A highly active, reforming party quickly gained preeminence in London’s new government—and that worried conservatives on the national government level. They believed London would not stop by seizing its water supply; that would only be the beginning of a total socialist takeover of the cities utilities and services: its gas supply, transport, electricity. Water was not just water.
Why not, conservatives argued, let private enterprise provide the water supply. If services were poor, find solutions that did not include a government takeover. They obstructed every move London made to offer a municipal water supply.
In the case of London, climate intervened to force the issue in the last years before the 20th century. A series of droughts and resulting water shortages so incensed Londoners that conservatives faced an electoral revolt if they did not stop their obstruction. But it was key for conservatives to keep water out of London’s hands.
Their answer was to create a board or trust to oversee a metropolitan water utility comprised of London’s eight former waterworks. The trustees would be drawn from a wide variety of public officials, but pointedly not from London’s socialistic government.
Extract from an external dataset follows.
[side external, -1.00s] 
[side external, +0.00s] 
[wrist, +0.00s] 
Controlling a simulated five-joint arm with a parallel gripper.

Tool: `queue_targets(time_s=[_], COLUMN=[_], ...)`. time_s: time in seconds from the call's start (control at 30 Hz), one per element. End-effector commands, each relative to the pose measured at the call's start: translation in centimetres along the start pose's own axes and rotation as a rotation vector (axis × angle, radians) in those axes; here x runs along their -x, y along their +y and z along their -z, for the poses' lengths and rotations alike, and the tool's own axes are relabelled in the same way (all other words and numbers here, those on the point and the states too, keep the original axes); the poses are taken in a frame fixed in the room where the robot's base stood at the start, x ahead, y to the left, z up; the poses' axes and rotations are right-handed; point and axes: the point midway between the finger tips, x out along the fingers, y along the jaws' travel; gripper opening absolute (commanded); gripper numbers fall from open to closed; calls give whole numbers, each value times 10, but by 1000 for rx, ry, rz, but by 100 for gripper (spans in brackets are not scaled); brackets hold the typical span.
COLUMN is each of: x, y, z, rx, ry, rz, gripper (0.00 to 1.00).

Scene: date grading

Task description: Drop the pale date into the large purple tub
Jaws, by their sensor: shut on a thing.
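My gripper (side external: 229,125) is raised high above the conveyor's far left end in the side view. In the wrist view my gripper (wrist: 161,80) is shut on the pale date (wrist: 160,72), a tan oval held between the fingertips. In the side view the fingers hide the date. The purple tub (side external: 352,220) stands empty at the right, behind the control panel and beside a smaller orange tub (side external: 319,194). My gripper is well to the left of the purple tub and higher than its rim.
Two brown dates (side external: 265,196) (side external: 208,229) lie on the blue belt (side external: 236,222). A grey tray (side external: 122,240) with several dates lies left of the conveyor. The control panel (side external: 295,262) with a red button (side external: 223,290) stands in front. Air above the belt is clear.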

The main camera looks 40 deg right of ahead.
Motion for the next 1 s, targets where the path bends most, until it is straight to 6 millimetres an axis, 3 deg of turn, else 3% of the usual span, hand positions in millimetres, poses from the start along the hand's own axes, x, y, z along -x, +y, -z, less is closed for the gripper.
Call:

Londoners would get a utility nominally answerable to electors but water would stay of the hands of a London government conservatives viewed as radicals.
“We so take water supply for granted today that we’ve forgotten that the matter of public-provided water was a highly fought-over,” Broich said. “And with clean water becoming more scarce and valuable—and efforts to privatize water supplies increasing—it makes sense to learn this history to prepare for future water debates.”